Nachdem er längere Zeit eine Anstellung als Hussier des Infanten Don Fernand gehabt, schickte ihn der König mit Alvaro Martins Homen auf den nördlichen Atlantischen Ocean hinaus. Die beiden Seefahrer sollen da in Sicht einer Insel gekommen sein, welche seit jener Zeit mit dem Namen Terra das Bacalhaos, d. i. Stockfischland, bezeichnet wurde, und welche wahrscheinlich zu Neufundland gehörte. Die Zeit dieser Entdeckung ist wenigstens annähernd dadurch festzustellen, daß sie bei der Rückkehr in Terceira landeten, und, da die dortige Statthalterschaft durch Jacome de Bruges’ Ableben gerade erledigt war, bei der Infantin Doña Brites, der Witwe des Infanten Don Fernand, um diese Stelle anhielten, welche sie ihnen unter der Bedingung verlieh, daß Beide dieselbe gemeinschaftlich einnähmen, eine Thatsache, die noch durch eine Schenkungsurkunde aus Evora vom 2. April 1464 bestätigt wird.

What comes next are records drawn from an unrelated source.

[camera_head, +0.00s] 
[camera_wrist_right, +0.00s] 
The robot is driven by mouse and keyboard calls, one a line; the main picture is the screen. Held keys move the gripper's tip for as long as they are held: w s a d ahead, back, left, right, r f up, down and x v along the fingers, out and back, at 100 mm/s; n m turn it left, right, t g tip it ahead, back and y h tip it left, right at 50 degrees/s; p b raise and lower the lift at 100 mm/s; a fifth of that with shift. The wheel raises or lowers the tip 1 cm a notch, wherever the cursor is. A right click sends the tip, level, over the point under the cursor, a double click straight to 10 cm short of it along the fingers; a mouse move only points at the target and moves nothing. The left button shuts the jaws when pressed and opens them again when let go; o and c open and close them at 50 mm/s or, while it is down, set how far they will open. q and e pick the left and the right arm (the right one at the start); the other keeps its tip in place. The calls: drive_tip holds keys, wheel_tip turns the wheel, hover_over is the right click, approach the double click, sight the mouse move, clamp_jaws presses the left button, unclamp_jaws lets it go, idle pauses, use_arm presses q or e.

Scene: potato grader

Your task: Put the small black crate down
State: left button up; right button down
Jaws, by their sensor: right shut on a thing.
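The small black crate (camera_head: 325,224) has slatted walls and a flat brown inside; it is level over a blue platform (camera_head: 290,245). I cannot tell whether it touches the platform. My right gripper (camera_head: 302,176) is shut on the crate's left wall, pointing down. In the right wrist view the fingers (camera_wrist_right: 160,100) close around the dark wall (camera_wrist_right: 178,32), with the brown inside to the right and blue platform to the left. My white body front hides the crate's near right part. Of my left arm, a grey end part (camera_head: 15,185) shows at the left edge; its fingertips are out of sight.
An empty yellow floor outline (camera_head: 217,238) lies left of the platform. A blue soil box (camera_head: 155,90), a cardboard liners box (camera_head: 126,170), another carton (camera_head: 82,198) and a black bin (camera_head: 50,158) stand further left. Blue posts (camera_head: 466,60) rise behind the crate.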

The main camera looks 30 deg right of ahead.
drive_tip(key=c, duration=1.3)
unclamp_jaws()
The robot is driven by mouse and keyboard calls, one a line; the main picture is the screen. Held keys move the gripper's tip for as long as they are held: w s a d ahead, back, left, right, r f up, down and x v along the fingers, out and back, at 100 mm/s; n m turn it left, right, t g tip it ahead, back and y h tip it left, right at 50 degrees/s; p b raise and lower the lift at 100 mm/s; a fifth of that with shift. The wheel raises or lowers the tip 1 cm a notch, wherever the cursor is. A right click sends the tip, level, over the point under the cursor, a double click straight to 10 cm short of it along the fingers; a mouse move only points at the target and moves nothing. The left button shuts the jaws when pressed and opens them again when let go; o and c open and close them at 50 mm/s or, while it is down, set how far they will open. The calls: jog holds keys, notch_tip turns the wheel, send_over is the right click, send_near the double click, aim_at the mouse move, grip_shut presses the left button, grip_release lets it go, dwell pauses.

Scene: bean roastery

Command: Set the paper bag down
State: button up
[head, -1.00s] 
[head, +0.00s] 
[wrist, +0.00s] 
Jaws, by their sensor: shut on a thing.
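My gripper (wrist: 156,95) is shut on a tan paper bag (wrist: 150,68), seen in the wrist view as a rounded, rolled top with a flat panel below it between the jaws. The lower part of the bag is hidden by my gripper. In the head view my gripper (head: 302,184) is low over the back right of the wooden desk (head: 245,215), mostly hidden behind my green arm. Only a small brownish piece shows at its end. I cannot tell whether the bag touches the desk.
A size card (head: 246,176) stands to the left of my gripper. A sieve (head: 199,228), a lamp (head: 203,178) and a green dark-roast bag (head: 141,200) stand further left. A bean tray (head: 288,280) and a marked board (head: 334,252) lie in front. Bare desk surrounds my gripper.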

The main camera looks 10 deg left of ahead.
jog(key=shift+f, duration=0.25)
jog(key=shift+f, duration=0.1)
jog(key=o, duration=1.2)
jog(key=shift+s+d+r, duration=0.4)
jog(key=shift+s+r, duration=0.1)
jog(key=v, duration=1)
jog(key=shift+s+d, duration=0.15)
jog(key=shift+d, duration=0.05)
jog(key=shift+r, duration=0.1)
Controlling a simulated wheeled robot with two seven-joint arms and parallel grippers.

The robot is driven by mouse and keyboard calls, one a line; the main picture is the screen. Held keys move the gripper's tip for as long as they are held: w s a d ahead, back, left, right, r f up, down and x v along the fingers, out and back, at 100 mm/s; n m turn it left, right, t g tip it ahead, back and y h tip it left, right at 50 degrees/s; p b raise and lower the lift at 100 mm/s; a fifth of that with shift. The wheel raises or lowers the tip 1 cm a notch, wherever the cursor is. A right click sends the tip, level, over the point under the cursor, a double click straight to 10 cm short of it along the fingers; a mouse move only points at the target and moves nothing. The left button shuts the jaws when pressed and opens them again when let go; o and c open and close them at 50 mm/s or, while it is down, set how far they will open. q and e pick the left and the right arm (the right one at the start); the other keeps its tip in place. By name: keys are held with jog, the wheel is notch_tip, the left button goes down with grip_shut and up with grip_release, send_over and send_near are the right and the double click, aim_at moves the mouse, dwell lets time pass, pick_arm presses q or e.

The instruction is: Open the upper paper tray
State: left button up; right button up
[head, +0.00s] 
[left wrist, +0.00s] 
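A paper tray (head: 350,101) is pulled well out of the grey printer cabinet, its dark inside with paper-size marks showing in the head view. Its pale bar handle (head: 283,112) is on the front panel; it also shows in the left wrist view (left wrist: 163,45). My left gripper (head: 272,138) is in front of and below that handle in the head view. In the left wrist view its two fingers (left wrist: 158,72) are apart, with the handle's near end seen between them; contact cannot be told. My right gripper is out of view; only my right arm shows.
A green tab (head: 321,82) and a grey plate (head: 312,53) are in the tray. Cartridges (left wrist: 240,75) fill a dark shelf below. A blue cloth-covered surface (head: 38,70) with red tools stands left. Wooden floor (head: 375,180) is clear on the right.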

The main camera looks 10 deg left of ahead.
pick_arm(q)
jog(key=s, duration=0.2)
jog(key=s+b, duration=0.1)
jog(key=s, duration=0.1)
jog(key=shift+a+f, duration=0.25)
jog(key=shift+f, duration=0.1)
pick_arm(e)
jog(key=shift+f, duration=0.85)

Ohne die Authencität dieser Entdeckung Amerikas verbürgen zu können, steht doch so viel fest, daß sich die Fahrt Cortereal’s durch irgend ein besonderes Vorkommniß ausgezeichnet haben muß. Man pflegte mit großartigen Schenkungen nur Diejenigen zu belohnen, welche der Krone hervorragende Dienste geleistet hatten.

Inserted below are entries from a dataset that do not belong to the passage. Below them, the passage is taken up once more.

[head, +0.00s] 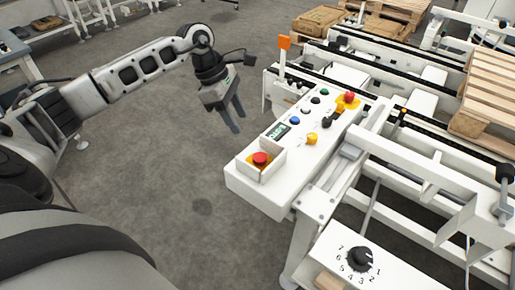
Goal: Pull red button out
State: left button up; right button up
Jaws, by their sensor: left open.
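A white control panel (249,190) stands in the middle of the head view. A red button (261,158) sits on a yellow base inside a white guard box at the panel's near end. A second red button (349,97) on a yellow base is at the far end. My left gripper (236,118) is open and empty, with its fingers pointing down. In the picture it is left of the panel, above and to the left of the near red button, apart from both buttons. My right gripper is not in the view.
The panel also carries a blue button (295,120), a yellow knob (312,139) and a small display (277,131). A numbered dial (359,258) is at the lower right. White conveyor frames and wooden pallets (497,75) fill the right. Grey floor (170,190) is clear on the left.

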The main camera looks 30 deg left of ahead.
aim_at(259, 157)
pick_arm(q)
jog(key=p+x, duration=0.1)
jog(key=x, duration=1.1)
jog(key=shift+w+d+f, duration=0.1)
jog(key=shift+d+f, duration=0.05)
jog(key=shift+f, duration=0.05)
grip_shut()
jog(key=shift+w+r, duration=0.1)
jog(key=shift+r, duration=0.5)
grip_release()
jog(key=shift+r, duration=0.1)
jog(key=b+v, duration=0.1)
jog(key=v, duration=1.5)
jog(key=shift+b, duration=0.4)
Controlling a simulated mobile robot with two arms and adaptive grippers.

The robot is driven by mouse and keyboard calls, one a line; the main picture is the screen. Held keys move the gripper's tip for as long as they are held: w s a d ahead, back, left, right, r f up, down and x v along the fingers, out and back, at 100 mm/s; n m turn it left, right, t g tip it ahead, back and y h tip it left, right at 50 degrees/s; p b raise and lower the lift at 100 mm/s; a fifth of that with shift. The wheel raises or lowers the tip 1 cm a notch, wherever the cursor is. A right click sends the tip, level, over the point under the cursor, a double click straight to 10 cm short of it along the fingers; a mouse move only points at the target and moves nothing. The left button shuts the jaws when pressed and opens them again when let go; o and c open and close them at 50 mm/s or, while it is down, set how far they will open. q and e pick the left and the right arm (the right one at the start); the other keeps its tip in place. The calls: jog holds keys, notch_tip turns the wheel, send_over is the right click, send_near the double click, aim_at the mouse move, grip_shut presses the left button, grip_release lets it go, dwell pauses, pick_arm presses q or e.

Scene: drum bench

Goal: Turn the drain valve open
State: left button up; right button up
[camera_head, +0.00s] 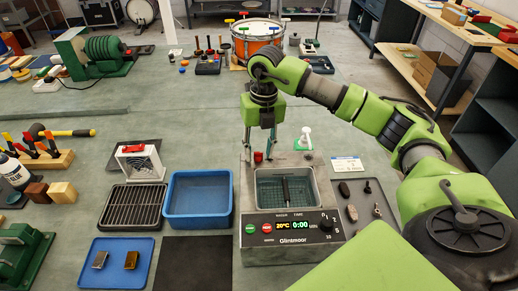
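A bench-top cleaner (291,248) labelled Glintmoor, with a lit display reading 20°C and 0:00, stands at the middle front. Its metal basin (260,190) holds a dark, long object (286,190). A small red part (258,157) sits at the rear left of the cleaner's top; it looks like the drain valve handle, but I cannot tell its turn position. My right gripper (260,147) points down just above it, its two fingers apart, one on each side. I cannot tell whether they touch it. My left gripper is not in view.
A blue bin (198,214), a black rack (132,222) and a blue tray (107,277) lie to the left. A white bottle-like object (305,138) stands close right of the gripper. A grey tray (353,228) with small parts is right of the cleaner.

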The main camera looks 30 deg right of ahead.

Nach seiner Niederlassung in Terceira ließ sich Vaz Cortereal in der Zeit von 1490 bis 1497 in der Stadt Angra einen prachtvollen Palast erbauen, den er mit seinen drei Kindern bewohnte. Gaspard, sein dritter Sohn, der zuerst im Dienste des Königs Emanuel stand, als dieser noch Herzog von Beja war, fühlte sich schon in frühen Jahren zu denselben wagehalsigen Unternehmungen hingezogen, welche den Ruhm seines Vaters begründet hatten. Durch einen aus Cintra vom 12. März 1500 datirten Erlaß machte der König Emanuel Gaspard Cortereal die Inseln und das Festland zum Geschenk, die er werde entdecken können, wobei der König noch sonderbarer Weise hinzufügte, daß »er jene schon früher auf seine eigenen Kosten aufzufinden versucht habe«.
Höchst wahrscheinlich beabsichtigte er seine Untersuchungen in der Richtung hin vorzunehmen, wo sein Vater die Stockfischinsel aufgefunden hatte.
Karte der Entdeckungen der Cabot’s (Vater und Sohn).
Er rüstete also, wenn auch mit der Hilfe des Königs, doch in der Hauptsache auf eigene Kosten zu Anfang des Sommers 1500 zwei Schiffe aus, lief zuerst in den Hafen von Terceira ein und segelte von hier aus nach Nordwesten. Zuerst entdeckte er ein Land, dessen pflanzenreiches, frischgrünes Aussehen ihn sehr bestochen haben mag. Es war das Canada. Er fand hier einen großen Strom, der Eisschollen herabwälzte, den St.-Lorenzo, den einige seiner Begleiter für einen Meeresarm hielten und dem er den Namen Rio-Nevado gab. »Der Ausfluß desselben ist so beträchtlich, daß dieses Land gewiß keine Insel sein kann, ohne darauf Rücksicht zu nehmen, daß jenes eine sehr starke Schneedecke tragen muß, um einen solchen gewaltigen Wasserlauf speisen zu können.«
Die Häuser in der Nähe waren aus Holz erbaut und mit Fellen und Häuten bedeckt. Das Eisen kannten die Bewohner derselben nicht, sondern bedienten sich als Hiebwaffen scharfkantiger Steine, während ihre Pfeile mit spitzigen Fischknochen oder ähnlich geformten Steinen bewehrt erschienen. Groß von Gestalt und wohl gebaut, hatten sie Gesicht und Körper mit bunten Farben bemalt, trugen Armbänder aus Gold oder Kupfer und eine Kleidung aus Pelzfellen.
Cortereal setzte seine Fahrt weiter fort und gelangte zum Cap der »Bacalhaos, einer Fischart, die sich hier in so beträchtlicher Menge tummelte, daß die Caravellen kaum vorwärts kommen konnten«. Dann folgte er der Küste in einer Ausdehnung von zweihundert Meilen, vom 56. bis zum 60.